When the phantom multi-billionaires were taken out of the mix, the average incomes of top earners declined 7.7 percent, and the combined total earned by the wealthiest Americans declined even more precipitously, from $11.9 billion in 2008 to $6 billion in 2009.
By the way, neither the Herbert column — which was prominently featured on the NYT page, and high on the lists of “most e-mailed” articles throughout much of the day yesterday — nor the Johnston report have been amended.
UPDATE: Mr. Johnston writes me:
Your final point about me in your post is dead wrong.
The Social Security Administration discovered its mistake BECAUSE my column in Tax Notes drew attention to the figures, which I accurately reported. Gosh, but for my accurate reporting this mistake would have stayed permanently in the record and forever given us a false impression of wage income in 2009!
When the government posted new data I posted a new column — see SCARY WAGE DATA II at tax.com. (My post was delayed a few hours because I had a class of law and graduate business students waiting for me.)
But I did much more than just a new column with the new government figures.
I spent much of Tuesday contacting every news organization and website I could find that had relied on those numbers to alert them that the government had revised the data. See the post about this at the end of my revised column which tells about this. In addition, a Google blogs search will show you numerous web pages were I posted a corrective — which goes way beyond the standards of our trade as journalists.
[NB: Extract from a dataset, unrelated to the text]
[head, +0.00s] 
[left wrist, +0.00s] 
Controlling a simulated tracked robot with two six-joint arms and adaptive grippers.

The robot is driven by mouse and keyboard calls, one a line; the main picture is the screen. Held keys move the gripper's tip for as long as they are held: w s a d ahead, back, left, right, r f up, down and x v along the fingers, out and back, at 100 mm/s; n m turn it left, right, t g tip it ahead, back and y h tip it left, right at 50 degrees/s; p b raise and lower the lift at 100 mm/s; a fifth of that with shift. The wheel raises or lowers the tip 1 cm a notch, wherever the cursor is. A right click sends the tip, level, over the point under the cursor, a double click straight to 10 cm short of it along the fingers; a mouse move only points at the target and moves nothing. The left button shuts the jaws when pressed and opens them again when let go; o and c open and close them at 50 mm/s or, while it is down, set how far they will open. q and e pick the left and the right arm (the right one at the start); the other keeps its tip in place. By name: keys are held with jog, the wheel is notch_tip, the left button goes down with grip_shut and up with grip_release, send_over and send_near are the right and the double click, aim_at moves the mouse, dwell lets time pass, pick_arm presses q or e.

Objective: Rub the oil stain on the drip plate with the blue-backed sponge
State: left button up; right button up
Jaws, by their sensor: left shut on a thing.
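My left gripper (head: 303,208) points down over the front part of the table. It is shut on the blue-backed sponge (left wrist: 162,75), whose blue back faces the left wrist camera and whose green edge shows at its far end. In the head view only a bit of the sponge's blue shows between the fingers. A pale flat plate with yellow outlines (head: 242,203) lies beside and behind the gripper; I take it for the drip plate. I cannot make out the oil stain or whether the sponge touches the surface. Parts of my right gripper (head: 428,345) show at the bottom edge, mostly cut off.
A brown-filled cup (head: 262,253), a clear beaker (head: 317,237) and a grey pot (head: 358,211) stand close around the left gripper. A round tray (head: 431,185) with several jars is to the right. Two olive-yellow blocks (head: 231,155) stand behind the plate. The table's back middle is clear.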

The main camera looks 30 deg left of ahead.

How many journalists do you know who would have done that?
Government data is often revised later. Journalists routinely report that the inflation or jobless figures, for example, were revised, so the tone of your post is inappropriate unless you think reporters have some magic capacity to know what is behind the official government data on which we all rely.
Duly noted. When I said Johnston’s initial report had not been amended, that was true, but only because I was looking for a correction in that post (as I’m doing here). His efforts to correct the record are duly noted! Now, I await a similar e-mail from Herbert and the NYT!